Collected data
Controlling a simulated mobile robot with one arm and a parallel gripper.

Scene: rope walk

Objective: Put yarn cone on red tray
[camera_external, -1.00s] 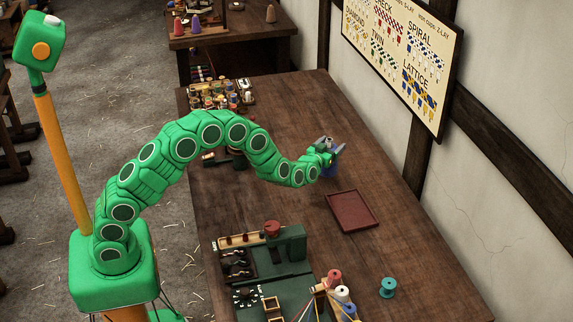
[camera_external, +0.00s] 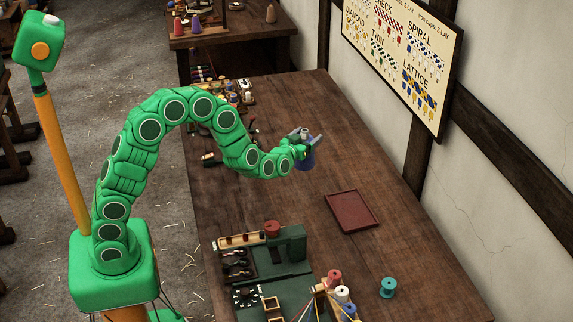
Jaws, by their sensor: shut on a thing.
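My gripper (camera_external: 307,138) is shut on a small blue-purple yarn cone (camera_external: 307,160), whose upper part is hidden between the fingers. It looks held above the wooden table, behind and left of the red tray; the exact height is hard to tell. The red tray (camera_external: 353,225) is a shallow dark-red rectangle lying flat on the table, and it is empty.
A green machine (camera_external: 290,250) with wooden racks stands at the table's front left, with several spools beside it. A teal spool (camera_external: 388,287) stands alone at the front right. Small items crowd the table's far left edge. The table around the tray is clear.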

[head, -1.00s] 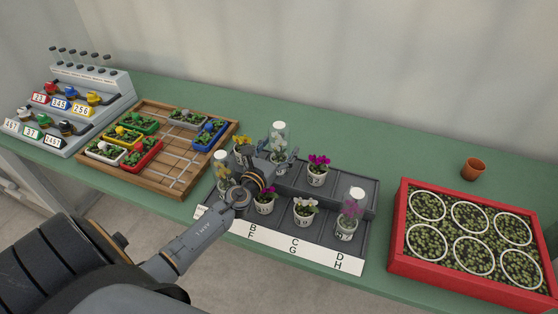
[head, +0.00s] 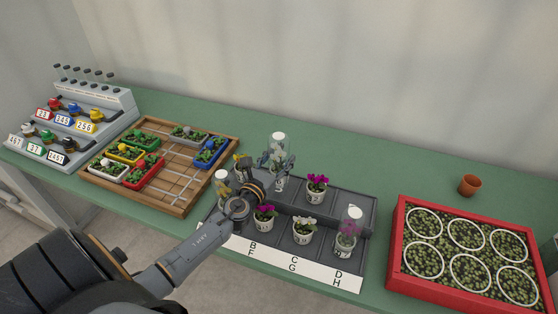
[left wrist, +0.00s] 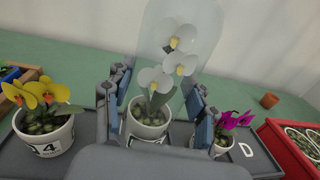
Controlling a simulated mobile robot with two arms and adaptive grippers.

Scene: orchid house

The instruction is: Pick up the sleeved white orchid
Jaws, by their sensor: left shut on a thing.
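The sleeved white orchid (head: 279,143) is at the back of the dark stepped tray, with white blooms inside a clear sleeve. In the left wrist view the white orchid (left wrist: 176,72) shows its yellow-centred flowers and white pot. My left gripper (head: 278,165) is shut on it, with fingers on both sides of it; the gripper also shows in the wrist view (left wrist: 155,118). The orchid looks upright. My gripper and wrist partly hide its pot, so I cannot tell clearly how far its base is from the tray. My right gripper is not in view.
The tray (head: 345,200) holds other potted orchids close by: a yellow one (left wrist: 44,108), a magenta one (head: 317,183) and a sleeved pink one (head: 348,228). A red planter (head: 394,245) and terracotta pot (head: 470,185) are right. A wooden tray (head: 182,195) is left.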

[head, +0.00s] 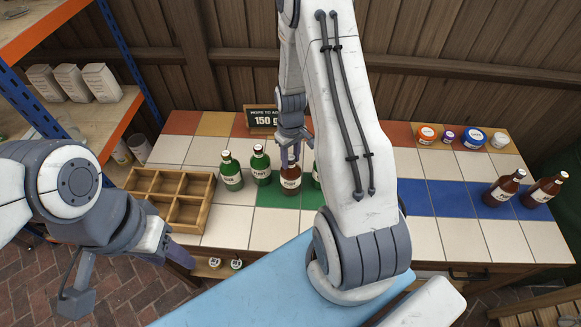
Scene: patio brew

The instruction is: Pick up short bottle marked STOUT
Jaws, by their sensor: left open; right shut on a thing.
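A short brown bottle (291,180) with a pale label stands upright on the green tile strip of the table; its label is too small to read surely. My right gripper (291,150) comes down from above and is shut on this bottle's neck. Its base seems at table level; I cannot tell if it is lifted. Two more brown bottles (504,187) (545,189) stand at the right on and beside the blue tiles. My left gripper (126,280) is open and empty at the lower left, away from the bottles.
A wooden divided crate (187,207) is at left. Several jars (427,135) and a sign (262,118) stand at the back. Right-front tiles are clear.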

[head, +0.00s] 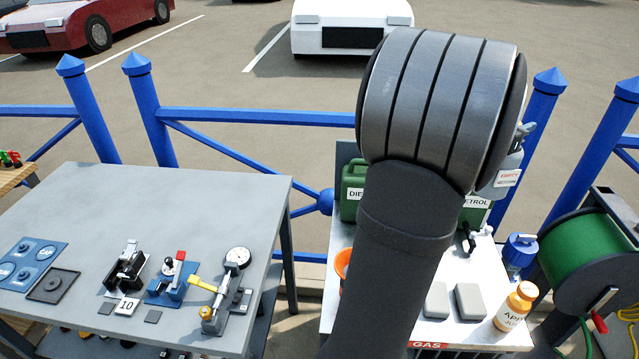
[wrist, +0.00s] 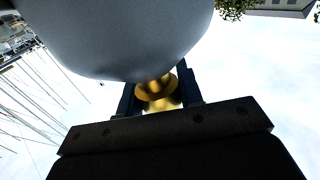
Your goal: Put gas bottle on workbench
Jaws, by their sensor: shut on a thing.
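In the wrist view my gripper (wrist: 158,95) is shut on the brass valve of a large pale grey rounded gas bottle (wrist: 120,35). The bottle body fills the top of that view, with sky behind it. In the head view my gripper is hidden and my arm blocks the middle. A grey bottle (head: 497,186) with a label reading "EMPTY" shows partly behind my arm at right; I cannot tell if it is the held one. The grey workbench (head: 190,210) stands at left, with its far half bare.
Tools, a dial gauge (head: 237,257) and blue plates (head: 30,262) line the workbench's near side. A white stand marked "GAS" (head: 472,333) holds green fuel cans and an orange-capped bottle (head: 514,306). A green hose reel (head: 588,255) is at right. Blue railings (head: 255,117) run behind.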

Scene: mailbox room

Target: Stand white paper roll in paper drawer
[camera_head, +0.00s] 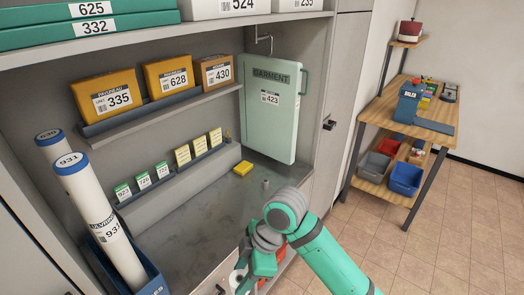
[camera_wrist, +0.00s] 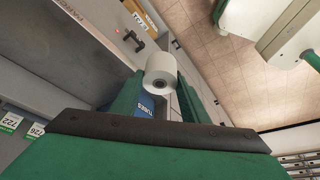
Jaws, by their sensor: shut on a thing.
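The white paper roll (camera_wrist: 161,72) shows in the wrist view with its round end and dark core hole facing the camera. My gripper (camera_wrist: 162,90) is shut on it, with a green finger on each side. In the head view my gripper (camera_head: 246,277) is low at the bottom edge, in front of the cabinet, and a small white round end (camera_head: 235,277), probably the roll, shows beside it. The drawer's inside cannot be made out.
A blue bin (camera_head: 147,278) holds tall blue-capped tubes (camera_head: 95,205) at left. The grey cabinet counter (camera_head: 195,215) is mostly clear, with a small yellow box (camera_head: 243,167). A wooden bench (camera_head: 430,125) is at right beyond open tiled floor.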

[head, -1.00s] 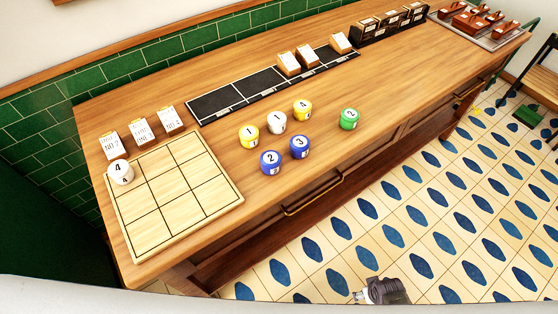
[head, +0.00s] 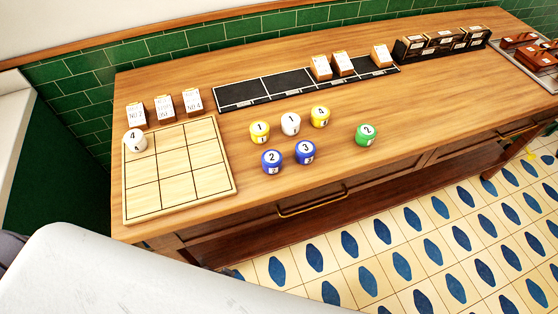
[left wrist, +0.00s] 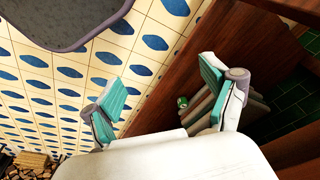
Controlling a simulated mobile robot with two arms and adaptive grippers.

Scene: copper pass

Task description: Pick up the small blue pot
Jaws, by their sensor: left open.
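Two small blue pots stand upright on the wooden counter. One has a white top marked 2 (head: 272,161); the other has a white top marked 3 (head: 306,152), just to its right and slightly farther back. Neither is held. My left gripper (left wrist: 164,92) shows in the left wrist view, fingers spread wide with nothing between them. That view shows patterned floor and brown wood beyond the fingers, no blue pot. My left gripper cannot be made out in the head view. My right gripper is in neither view.
Yellow pots (head: 260,131), a white pot (head: 291,123) and a green pot (head: 366,134) stand close by. A gridded wooden board (head: 180,192) with another white pot (head: 135,140) lies to the left. A black strip (head: 255,91) lies behind. The counter front by the blue pots is clear.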

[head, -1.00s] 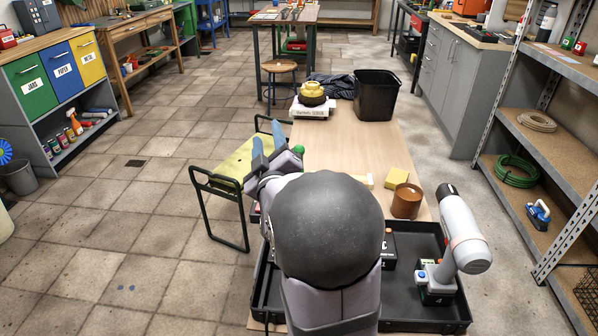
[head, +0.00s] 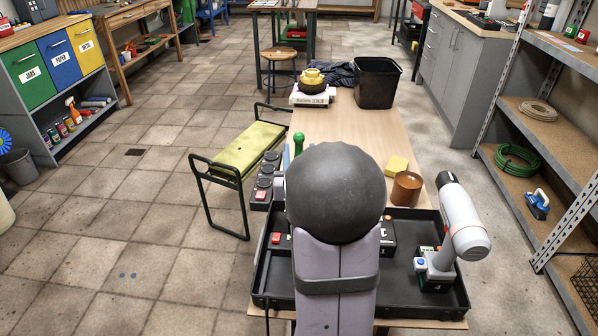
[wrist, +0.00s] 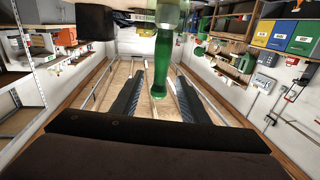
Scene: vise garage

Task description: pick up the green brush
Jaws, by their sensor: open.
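The green brush shows in the head view as an upright green handle tip (head: 299,139) above the wooden table, just past my arm; the rest of it is hidden. In the wrist view its green handle (wrist: 162,62) runs from the top edge down between the fingers. My gripper (wrist: 159,80) is open, with one dark finger on each side of the handle in that picture. I cannot tell whether either finger touches it. In the head view my round dark arm joint hides most of the gripper.
A black tray (head: 262,285) holds a grey drill (head: 460,222) at the right. A brown cylinder (head: 406,188) and a yellow block (head: 396,166) stand behind it. A black bin (head: 377,86) and a scale (head: 312,97) are at the table's far end. A yellow-green bench (head: 248,150) stands left.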

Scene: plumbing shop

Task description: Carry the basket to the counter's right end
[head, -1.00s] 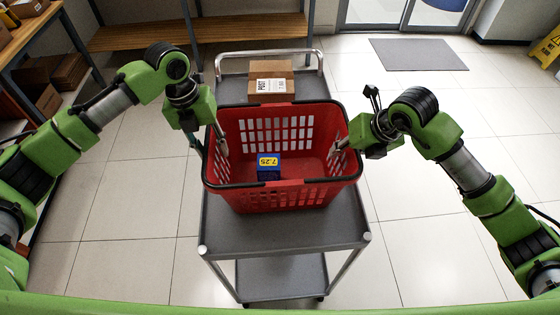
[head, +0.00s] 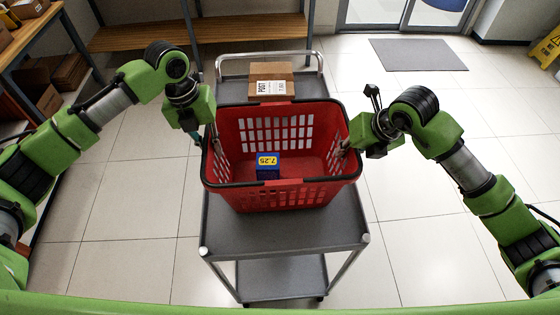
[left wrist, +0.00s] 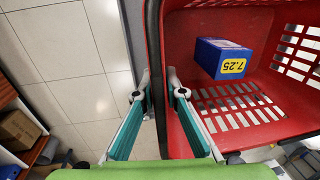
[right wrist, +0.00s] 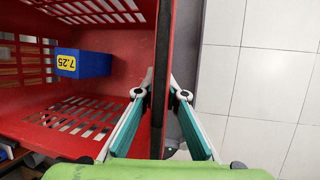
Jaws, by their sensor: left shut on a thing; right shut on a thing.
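The red basket (head: 245,197) with a black rim is upright over the top of a grey cart. Whether its base touches the cart is hard to tell. A blue box (head: 268,167) with a yellow "7.25" label lies inside it; the box also shows in the left wrist view (left wrist: 220,58) and right wrist view (right wrist: 82,63). My left gripper (head: 214,140) is shut on the basket's left side, one finger inside and one outside the rim. My right gripper (head: 343,147) is shut likewise on the right side. I cannot identify the counter in these views.
The grey cart (head: 280,236) has a metal handle at its far end. A cardboard box (head: 271,82) sits behind the basket. Shelves (head: 30,50) stand at the left. A yellow floor sign (head: 547,47) is at far right. Tiled floor (head: 440,100) is open to the right.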

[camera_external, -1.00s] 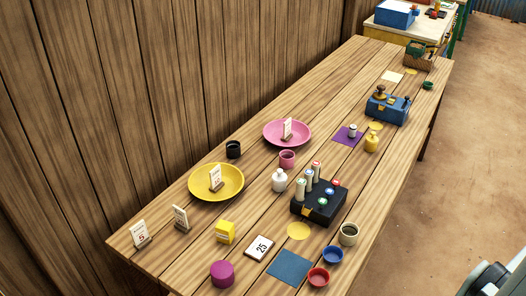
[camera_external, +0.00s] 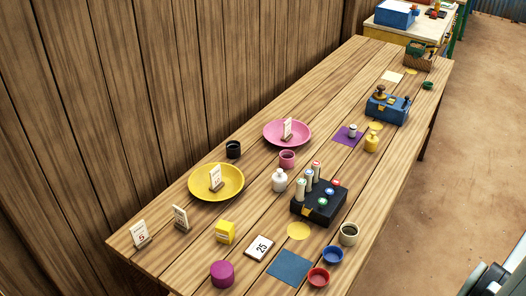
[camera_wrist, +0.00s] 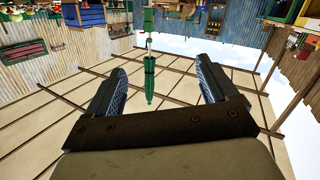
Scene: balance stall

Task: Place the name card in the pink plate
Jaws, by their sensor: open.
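The pink plate (camera_external: 269,139) sits on the wooden table near the back wall, with a small white card (camera_external: 287,128) standing in it. The yellow plate (camera_external: 205,194) is nearer, also with a standing card (camera_external: 215,178). Two more standing cards, one farther left (camera_external: 140,231) and one beside it (camera_external: 180,216), are at the table's near left. Their print is too small to tell which is the name card. My gripper (camera_wrist: 159,68) is open and empty in the wrist view, away from the table objects; its fingers do not show in the external view.
A flat card marked 25 (camera_external: 260,248), a yellow block (camera_external: 225,232), a magenta jar (camera_external: 222,273) and a blue mat (camera_external: 289,267) lie in front. A black box with stamps (camera_external: 320,213), a white bottle (camera_external: 279,181) and a pink cup (camera_external: 287,158) stand mid-table.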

:: Short exercise ::
Could you repeat all of the material exactly? Pictures should not be copied.

:: Task result ::
Controlling a simulated mobile robot with one arm and a parallel gripper.

Scene: rope walk

Objective: Put yarn cone on red tray
[camera_external, -1.00s] 
[camera_external, +0.00s] 
Jaws, by their sensor: shut on a thing.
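My gripper (camera_external: 307,138) is shut on a small blue-purple yarn cone (camera_external: 307,160), whose upper part is hidden between the fingers. It looks held above the wooden table, behind and left of the red tray; the exact height is hard to tell. The red tray (camera_external: 353,225) is a shallow dark-red rectangle lying flat on the table, and it is empty.
A green machine (camera_external: 290,250) with wooden racks stands at the table's front left, with several spools beside it. A teal spool (camera_external: 388,287) stands alone at the front right. Small items crowd the table's far left edge. The table around the tray is clear.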

[head, -1.00s] 
[head, +0.00s] 
[left wrist, +0.00s] 
Controlling a simulated mobile robot with two arms and adaptive grippers.

Scene: orchid house

The instruction is: Pick up the sleeved white orchid
Jaws, by their sensor: left shut on a thing.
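The sleeved white orchid (head: 279,143) is at the back of the dark stepped tray, with white blooms inside a clear sleeve. In the left wrist view the white orchid (left wrist: 176,72) shows its yellow-centred flowers and white pot. My left gripper (head: 278,165) is shut on it, with fingers on both sides of it; the gripper also shows in the wrist view (left wrist: 155,118). The orchid looks upright. My gripper and wrist partly hide its pot, so I cannot tell clearly how far its base is from the tray. My right gripper is not in view.
The tray (head: 345,200) holds other potted orchids close by: a yellow one (left wrist: 44,108), a magenta one (head: 317,183) and a sleeved pink one (head: 348,228). A red planter (head: 394,245) and terracotta pot (head: 470,185) are right. A wooden tray (head: 182,195) is left.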

[head, +0.00s] 
Scene: patio brew

The instruction is: Pick up short bottle marked STOUT
Jaws, by their sensor: left open; right shut on a thing.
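A short brown bottle (291,180) with a pale label stands upright on the green tile strip of the table; its label is too small to read surely. My right gripper (291,150) comes down from above and is shut on this bottle's neck. Its base seems at table level; I cannot tell if it is lifted. Two more brown bottles (504,187) (545,189) stand at the right on and beside the blue tiles. My left gripper (126,280) is open and empty at the lower left, away from the bottles.
A wooden divided crate (187,207) is at left. Several jars (427,135) and a sign (262,118) stand at the back. Right-front tiles are clear.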

[head, +0.00s] 
[wrist, +0.00s] 
Your goal: Put gas bottle on workbench
Jaws, by their sensor: shut on a thing.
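In the wrist view my gripper (wrist: 158,95) is shut on the brass valve of a large pale grey rounded gas bottle (wrist: 120,35). The bottle body fills the top of that view, with sky behind it. In the head view my gripper is hidden and my arm blocks the middle. A grey bottle (head: 497,186) with a label reading "EMPTY" shows partly behind my arm at right; I cannot tell if it is the held one. The grey workbench (head: 190,210) stands at left, with its far half bare.
Tools, a dial gauge (head: 237,257) and blue plates (head: 30,262) line the workbench's near side. A white stand marked "GAS" (head: 472,333) holds green fuel cans and an orange-capped bottle (head: 514,306). A green hose reel (head: 588,255) is at right. Blue railings (head: 255,117) run behind.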

Scene: mailbox room

Target: Stand white paper roll in paper drawer
[camera_head, +0.00s] 
[camera_wrist, +0.00s] 
Jaws, by their sensor: shut on a thing.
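The white paper roll (camera_wrist: 161,72) shows in the wrist view with its round end and dark core hole facing the camera. My gripper (camera_wrist: 162,90) is shut on it, with a green finger on each side. In the head view my gripper (camera_head: 246,277) is low at the bottom edge, in front of the cabinet, and a small white round end (camera_head: 235,277), probably the roll, shows beside it. The drawer's inside cannot be made out.
A blue bin (camera_head: 147,278) holds tall blue-capped tubes (camera_head: 95,205) at left. The grey cabinet counter (camera_head: 195,215) is mostly clear, with a small yellow box (camera_head: 243,167). A wooden bench (camera_head: 430,125) is at right beyond open tiled floor.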

[head, -1.00s] 
[head, +0.00s] 
[left wrist, +0.00s] 
Controlling a simulated mobile robot with two arms and adaptive grippers.

Scene: copper pass

Task description: Pick up the small blue pot
Jaws, by their sensor: left open.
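Two small blue pots stand upright on the wooden counter. One has a white top marked 2 (head: 272,161); the other has a white top marked 3 (head: 306,152), just to its right and slightly farther back. Neither is held. My left gripper (left wrist: 164,92) shows in the left wrist view, fingers spread wide with nothing between them. That view shows patterned floor and brown wood beyond the fingers, no blue pot. My left gripper cannot be made out in the head view. My right gripper is in neither view.
Yellow pots (head: 260,131), a white pot (head: 291,123) and a green pot (head: 366,134) stand close by. A gridded wooden board (head: 180,192) with another white pot (head: 135,140) lies to the left. A black strip (head: 255,91) lies behind. The counter front by the blue pots is clear.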

[head, -1.00s] 
[head, +0.00s] 
[wrist, +0.00s] 
Scene: vise garage

Task description: pick up the green brush
Jaws, by their sensor: open.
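The green brush shows in the head view as an upright green handle tip (head: 299,139) above the wooden table, just past my arm; the rest of it is hidden. In the wrist view its green handle (wrist: 162,62) runs from the top edge down between the fingers. My gripper (wrist: 159,80) is open, with one dark finger on each side of the handle in that picture. I cannot tell whether either finger touches it. In the head view my round dark arm joint hides most of the gripper.
A black tray (head: 262,285) holds a grey drill (head: 460,222) at the right. A brown cylinder (head: 406,188) and a yellow block (head: 396,166) stand behind it. A black bin (head: 377,86) and a scale (head: 312,97) are at the table's far end. A yellow-green bench (head: 248,150) stands left.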

Scene: plumbing shop

Task description: Carry the basket to the counter's right end
[head, -1.00s] 
[head, +0.00s] 
[left wrist, +0.00s] 
[right wrist, +0.00s] 
Jaws, by their sensor: left shut on a thing; right shut on a thing.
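The red basket (head: 245,197) with a black rim is upright over the top of a grey cart. Whether its base touches the cart is hard to tell. A blue box (head: 268,167) with a yellow "7.25" label lies inside it; the box also shows in the left wrist view (left wrist: 220,58) and right wrist view (right wrist: 82,63). My left gripper (head: 214,140) is shut on the basket's left side, one finger inside and one outside the rim. My right gripper (head: 343,147) is shut likewise on the right side. I cannot identify the counter in these views.
The grey cart (head: 280,236) has a metal handle at its far end. A cardboard box (head: 271,82) sits behind the basket. Shelves (head: 30,50) stand at the left. A yellow floor sign (head: 547,47) is at far right. Tiled floor (head: 440,100) is open to the right.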

[camera_external, -1.00s] 
[camera_external, +0.00s] 
[camera_wrist, +0.00s] 
Scene: balance stall

Task: Place the name card in the pink plate
Jaws, by their sensor: open.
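The pink plate (camera_external: 269,139) sits on the wooden table near the back wall, with a small white card (camera_external: 287,128) standing in it. The yellow plate (camera_external: 205,194) is nearer, also with a standing card (camera_external: 215,178). Two more standing cards, one farther left (camera_external: 140,231) and one beside it (camera_external: 180,216), are at the table's near left. Their print is too small to tell which is the name card. My gripper (camera_wrist: 159,68) is open and empty in the wrist view, away from the table objects; its fingers do not show in the external view.
A flat card marked 25 (camera_external: 260,248), a yellow block (camera_external: 225,232), a magenta jar (camera_external: 222,273) and a blue mat (camera_external: 289,267) lie in front. A black box with stamps (camera_external: 320,213), a white bottle (camera_external: 279,181) and a pink cup (camera_external: 287,158) stand mid-table.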

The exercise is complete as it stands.